Combined climate change and nutrient load impacts on future habitats and eutrophication indicators in a eutrophic coastal sea
Abstract
Eutrophication and climate change will affect habitats of species and more generally, the structure and functioning of ecosystems. We used a three‐dimensional, coupled hydrodynamic‐biogeochemical model to investigate potential future changes in size and location of potential habitats of marine species during the 21st century in a large, eutrophicated brackish sea (the Baltic Sea, northern Europe). We conducted scenario projections under the combined impact of nutrient load and climate change. Possible future changes of the eutrophication state of this sea were also assessed through two policy‐relevant indicators. The results imply a physiologically more stressful environment for marine species by the end of the 21st century: volumes of higher salinity water become more hypoxic/anoxic and the volumes of low salinity, oxic water increase. For example, these results impact and reduce cod reproductive habitats. The decrease is mainly climate change induced in the Baltic basins less directly influenced by inflows of saline, oxic water to the Baltic Sea (E Gotland and Gdansk Basins).
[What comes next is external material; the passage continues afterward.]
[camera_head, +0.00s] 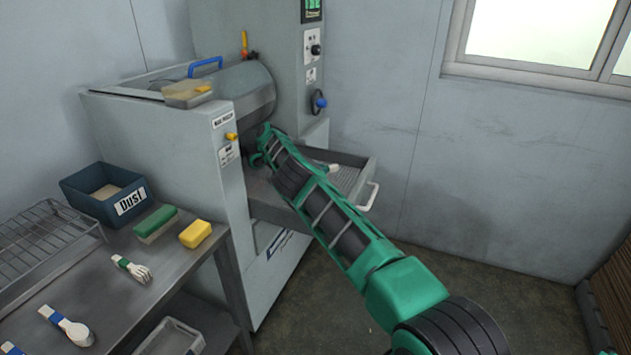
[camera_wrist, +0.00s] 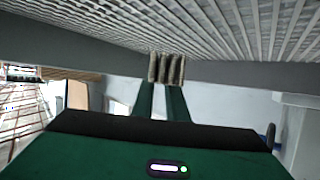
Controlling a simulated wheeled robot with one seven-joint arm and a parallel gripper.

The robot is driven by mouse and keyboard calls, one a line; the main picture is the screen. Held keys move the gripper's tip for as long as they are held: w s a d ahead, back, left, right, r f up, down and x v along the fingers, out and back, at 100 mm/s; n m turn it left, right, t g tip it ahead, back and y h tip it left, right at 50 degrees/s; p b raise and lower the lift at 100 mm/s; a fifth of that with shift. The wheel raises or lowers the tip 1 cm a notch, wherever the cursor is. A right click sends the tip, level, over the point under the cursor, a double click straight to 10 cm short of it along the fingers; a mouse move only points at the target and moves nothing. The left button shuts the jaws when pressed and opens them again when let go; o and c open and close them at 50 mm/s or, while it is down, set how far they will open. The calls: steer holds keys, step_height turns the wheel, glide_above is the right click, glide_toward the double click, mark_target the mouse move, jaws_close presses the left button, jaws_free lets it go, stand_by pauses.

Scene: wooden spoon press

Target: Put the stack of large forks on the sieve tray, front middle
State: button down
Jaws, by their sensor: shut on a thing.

In basins more directly influenced by such inflows (Arkona and Bornholm Basins), the combined effect from climate change and nutrient loads is of importance. The results for the eutrophication state indicators clearly indicate a more eutrophic sea than at present without a rigorous nutrient reduction policy, that is, the necessity to implement the Baltic Sea Action Plan. The multidisciplinary, multiscenario assessment strategy presented here provides a useful concept for the evaluation of impacts from cumulative stresses of changing climate and socioeconomic pressures on future eutrophication indicators and habitats of marine species.